O pecado de Adão fez com que a Schehiná (a
Luz de Deus, presença divina no universo) fosse espalhada pelo mundo. Dessa
forma, a missão do homem Adão, como ser humano, passou a ser a tarefa da
reunir, de novo as centelhas da Schehiná dispersa, o que se dará,
por fim, quando se concretizar o processo do Tikun, ou seja, a
restauração da ordem no caos, que foi instituída com a queda do homem do céu e
sua transformação em ser humano. Por isso o salmista diz: “ o que é o
homem para que Te lembres dele? E o filho do homem, para que tu o visites? Pois
pouco menor o fizeste do que os anjos, e de glória e de honra o coroaste.(Salmos 8:5).
A
função do Messias
Essa restauração (o Tikun) será
conduzida pelo Messias, através de um processo do qual todos participaremos.
Assim, a redenção de todas as almas é uma consequência dos nossos atos. O
Messias é o “professor”, o guia que nos conduz nesse processo. Como bem observa
Gershon Scholem, não devemos nos esquecer que essa concepção da doutrina
cabalista, que encampa várias idéias gnósticas, reflete a própria vida de
Israel enquanto nação, com sua história de ascensões e quedas, e o exílio que
marcou a vida do povo judeu. Nesse sentido, diz esse autor, “Israel é a própria Schehiná,
e sua dispersão histórica pelo mundo é o símbolo do caos, o qual só será
ordenado com a realização do Tikun. Por isso, “no decurso do seu
exílio, Israel deve ir á toda parte, a cada um dos cantos do mundo, pois em
todo lugar há uma centelha da Schehiná á espera de ser descoberta, apanhada e
restaurada por um ato religioso.” [10] Nesse sentido, a própria nação
de Israel seria o “Messias” realizador desse processo.
Essas idéias foram desenvolvidas por Isaac
Luria e compartilhadas por uma forte corrente cabalista, conhecida como
messiânica.
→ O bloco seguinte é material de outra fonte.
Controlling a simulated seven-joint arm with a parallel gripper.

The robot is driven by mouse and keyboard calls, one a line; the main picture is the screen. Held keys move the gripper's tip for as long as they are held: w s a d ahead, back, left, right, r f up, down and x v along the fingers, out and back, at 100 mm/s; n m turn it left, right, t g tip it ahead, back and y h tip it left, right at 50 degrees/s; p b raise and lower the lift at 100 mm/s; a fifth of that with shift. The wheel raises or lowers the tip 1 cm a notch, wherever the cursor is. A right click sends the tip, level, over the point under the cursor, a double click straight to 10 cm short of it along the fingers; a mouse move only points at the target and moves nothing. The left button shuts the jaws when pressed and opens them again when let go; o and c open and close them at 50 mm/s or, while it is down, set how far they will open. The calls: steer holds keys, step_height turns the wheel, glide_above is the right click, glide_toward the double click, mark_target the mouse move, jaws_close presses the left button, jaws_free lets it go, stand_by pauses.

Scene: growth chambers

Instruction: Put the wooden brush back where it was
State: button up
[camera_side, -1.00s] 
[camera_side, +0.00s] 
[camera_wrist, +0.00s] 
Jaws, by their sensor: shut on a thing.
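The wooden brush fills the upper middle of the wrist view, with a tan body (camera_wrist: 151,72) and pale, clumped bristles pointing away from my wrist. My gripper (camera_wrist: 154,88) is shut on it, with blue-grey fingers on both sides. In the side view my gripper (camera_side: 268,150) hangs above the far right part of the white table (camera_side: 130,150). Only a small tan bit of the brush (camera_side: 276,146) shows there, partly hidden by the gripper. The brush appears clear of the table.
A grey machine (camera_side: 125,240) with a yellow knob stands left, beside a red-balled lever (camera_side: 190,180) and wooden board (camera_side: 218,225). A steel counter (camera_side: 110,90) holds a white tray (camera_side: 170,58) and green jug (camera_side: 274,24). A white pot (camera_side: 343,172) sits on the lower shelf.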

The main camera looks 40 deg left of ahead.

É de se notar o estreito paralelo que existe entre essas concepções
e as teses desenvolvidas por Teilhard de Chardin no sentido de que, um dia,
toda a espiritualidade desenvolvida pela humanidade se reunirá em um ponto
único, chamadoPonto Ômega, que ele identifica com a própria alma de
Cristo.[11] Essa idéia, como veremos, irá
também refletir na doutrina da reencarnação, desenvolvida pela Cabala. Pois o
exílio do corpo, em sua história externa, encontra paralelo no exílio das
almas, em suas migrações de encarnação em encarnação, de uma forma de
existência á outra.[12] E refletirá não só na história
do povo judeu, na sua procura por uma redenção, em termos políticos, com a
reconstituição da sua nação, como também irá inspirar, no terreno político,
várias outras propostas messiânicas, como a que fundamentou a formação dos
Estados Unidos da América, a Novus Ordo Seclorum, a própria
Alemanha nazista e até as experiências sócialistas que se cristalizaram na
primeira metade do século vinte.[13]
E dela não escapará a própria experiência
maçônica, que em todos os seus temas espiritualistas, e na estrutura do seu
próprio catecismo ritual, reflete a enorme influência que recebeu da doutrina
cabalista.
[3] Um dos
significados da palavra nephesh, em hebraico, é
serpente. Por isso, nas doutrinas místicas, a origem da sabedoria humana está
ligada ao mito da serpente. Mas nephesh significa também
sangue, espírito vital. Por isso em muitos cultos ofitas há o registro de
sacrifícios de sangue, significando que a oferta do sangue á divindade é o
mesmo que ofertar-lhe o espírito vital.
[5] Emergência
descontínua é o termo usado por Chardin para designar um acontecimento
excepcional, que atropela as tendências naturais. O surgimento da vida é uma
dessas emergências descontínuas e a aquisição, por parte da espécie humana, da
capacidade reflexiva, é outro desses fenômenos naturais. Por isso a sua obra
fundamental se chama o “Fenômeno Humano”.
[11] O Fenômeno Humano, citado. Ver também,
a esse respeito a nossa obra “Conhecendo a Arte Real”, Ed. Madras, São Paulo,
2006.
[13] A “Nova Ordem do Século” era o título
que os maçons americanos davam á sua nascente nação. Ver, nesse sentido “A
Cidade Secreta da Maçonaria, citado.